松村: そうですか。この内容は、さらにこれからのお話に深めていって頂きたいと思うんですけれども、これが徳雲というお坊さんに会った時、徳雲が説かれたお話ということになっているんですね。
大須賀: そうです。その後、どんどん会っていきますからね。とにかく五十三人会っていくわけですから、これ全部話できませんがね。

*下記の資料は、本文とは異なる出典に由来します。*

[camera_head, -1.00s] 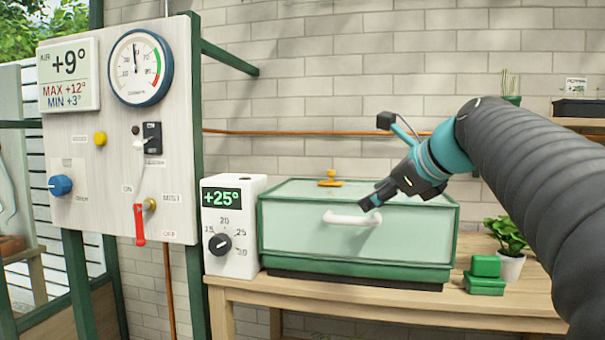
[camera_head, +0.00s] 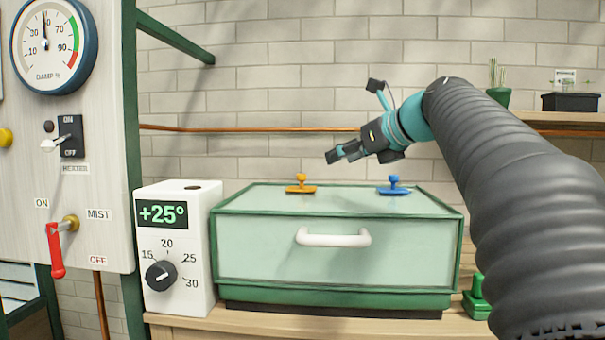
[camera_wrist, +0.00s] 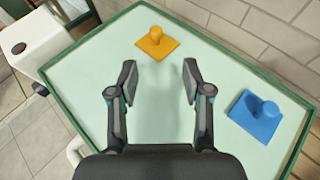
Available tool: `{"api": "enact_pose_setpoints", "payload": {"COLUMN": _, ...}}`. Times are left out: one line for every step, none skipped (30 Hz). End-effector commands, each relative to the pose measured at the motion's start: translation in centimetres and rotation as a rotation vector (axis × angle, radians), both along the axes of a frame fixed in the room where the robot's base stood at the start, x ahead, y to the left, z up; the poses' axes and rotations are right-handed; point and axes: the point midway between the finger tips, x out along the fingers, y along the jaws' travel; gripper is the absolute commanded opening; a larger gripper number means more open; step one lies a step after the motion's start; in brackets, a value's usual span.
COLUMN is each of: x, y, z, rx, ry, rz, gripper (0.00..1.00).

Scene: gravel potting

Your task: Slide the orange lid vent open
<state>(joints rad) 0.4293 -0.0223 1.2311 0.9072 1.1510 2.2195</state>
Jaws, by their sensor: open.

四番目に彌伽(みか)というお医者さんが出てくるんです。お医者さんなんですね。そこへ善財がまた訪ねていくわけですね。それで、私はそこのところで非常に心打たれていることがあるんです。その彌伽というお医者さんは―「獅子の座」といいますが、獅子の座る座ということですから、説法する一番大事な場所という意味でしょうね―そこに座っているわけですね。そこへ善財が行って、「菩薩になるための道を求めております。それについて先生、いろいろ教えて頂きたい」ということを問いかけるわけです。「こういうことを求めたいのはどうなんでしょう」「こういうことを願っているんですけど、どうなんでしょう」。たくさんあります。その中に、
諸有(しょう)の趣(しゅ)に流転すれども
常に菩薩の心を忘失せず
という言葉があるんですね。「諸有」というのは何なんだろうということですけれども、私たち生きとし生けるものが、「趣」というのは、「六趣(ろくしゅ)(地獄・餓鬼・畜生・修羅・人間・天上)」なんていいますけど、私たちの生きている心の苦しみの度合いでもって序列をつけている一つの有り様を示した六趣ということがありますが、そこを私たちの心は常に流転していますね。今日天のような気持でいたかと思うと、明日は地獄のようなところに落ちるかもしれない。だけど、常に流転しているけれども、そういう人生の流れをありのままに引き受けながらも、しかもそこに菩薩の心で悟りを求め、そして多くの人たちを救っていこうとする心を失わないで、彌伽先生はいらっしゃるけれども、そういうのはどうしたら得られるんでしょう、というような問いかけをたくさんするんですよ。そうしますと、彌伽は、「あなたはほんとに求めている方なんですね」といって、にわかに獅子の座を立って下りて、そして、「五体投地の礼」というのがあるんですが、身体を全部バサッと地上に伏せて、そして相手に対して最高の礼をする。そういう礼をもって善財童子を迎えた、と書いてあるんですよ。彌伽先生の方がね。
松村: どういうことですかね。
大須賀: これね、私は分かるようですよ。カウンセリングのようなことをやっておりますと、私なんか日常まあなんとか平穏に過ぎているわけですね、いつどういうことがあるかわかりませんけれどもね。しかし、ご相談に見える方は今まさにいわば地獄のような苦しみの中に立って、そこからなんとか道を求めようとしておられる方ですね。そういう深い苦しみの中でこそ届いてくる言葉を、そこで洞察した思いを私に伝えてくれるわけですよ。そうしますと、カウンセラーが来た方にどうしてやる。そんなことじゃないですよ。ほんとに、「はぁー」と思って、心の中でまさに五体投地じゃありませんけども、手を合わせて聞かせて頂く。常にそうですよ。ですから、私は、彌伽(みか)の心というのは凄くわかる気がしますね。